The track, which was built over the past two years, has received coverage in various automobile and sporting magazines. Drivers can enter races there for a fee; the entrance fee for this week’s race, for instance, is 300 shekels. Driving lessons are also offered, and there are tracks for go-karts and motorcycles as well as cars.

The Freedom of Information request was filed by Peace Now and the Movement for Freedom of Information.

“In recent years, the Jordan Valley has become the Wild West of the territories, and the regional council, which is supposed to be the sovereign that enforces the law, appears to be a full partner in the law-breaking,” said Hagit Ofran of Peace Now’s Settlement Watch project.

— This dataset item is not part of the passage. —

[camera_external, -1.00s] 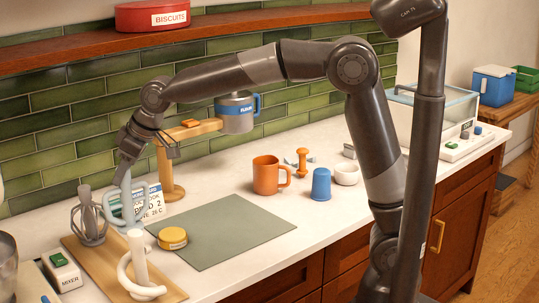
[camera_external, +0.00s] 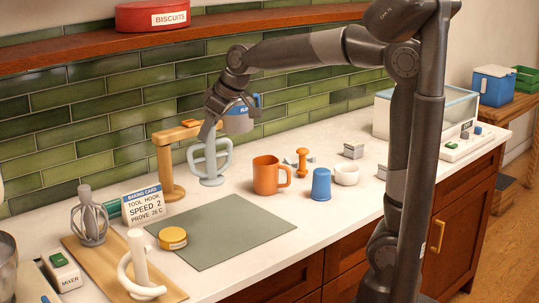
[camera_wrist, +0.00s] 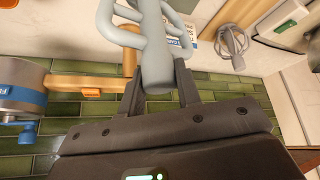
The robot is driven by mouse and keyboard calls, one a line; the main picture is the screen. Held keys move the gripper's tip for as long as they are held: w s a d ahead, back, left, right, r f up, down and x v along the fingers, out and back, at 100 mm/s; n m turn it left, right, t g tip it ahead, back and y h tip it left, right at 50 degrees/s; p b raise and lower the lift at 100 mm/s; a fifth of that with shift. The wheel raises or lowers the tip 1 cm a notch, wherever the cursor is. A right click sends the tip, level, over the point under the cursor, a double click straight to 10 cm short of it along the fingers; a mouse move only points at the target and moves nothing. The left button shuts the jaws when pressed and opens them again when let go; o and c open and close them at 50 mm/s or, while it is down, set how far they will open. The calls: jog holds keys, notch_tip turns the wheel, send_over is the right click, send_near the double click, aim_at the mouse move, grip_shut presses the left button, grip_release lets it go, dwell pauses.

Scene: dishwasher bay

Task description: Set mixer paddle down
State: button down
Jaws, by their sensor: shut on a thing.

She added that it is only one of several West Bank regional councils “that allocate public funds to illegal activity and creating facts on the ground that are meant to distance Israel from any chance of a two-state solution.”

Or Sadan, the Movement for Freedom of Information’s legal advisor, said he had asked the council for information about its outside contracts almost a year ago but still hadn’t received an answer. “That’s an unreasonable amount of time in which information of great public importance is effectively being concealed from the public,” he said.

He added that local governments ought to publish their contracts with outside suppliers of their own accord, “so the public will know what’s being done with its money.”

The Interior Ministry said it gave preliminary approval to a grant of 4.145 million shekels for the racetrack last year. “Despite this approval in principle, no money at all has yet been released to the council for this,” it added. “It was made clear that the fund transfer was conditional on submission of a building permit as required by law.”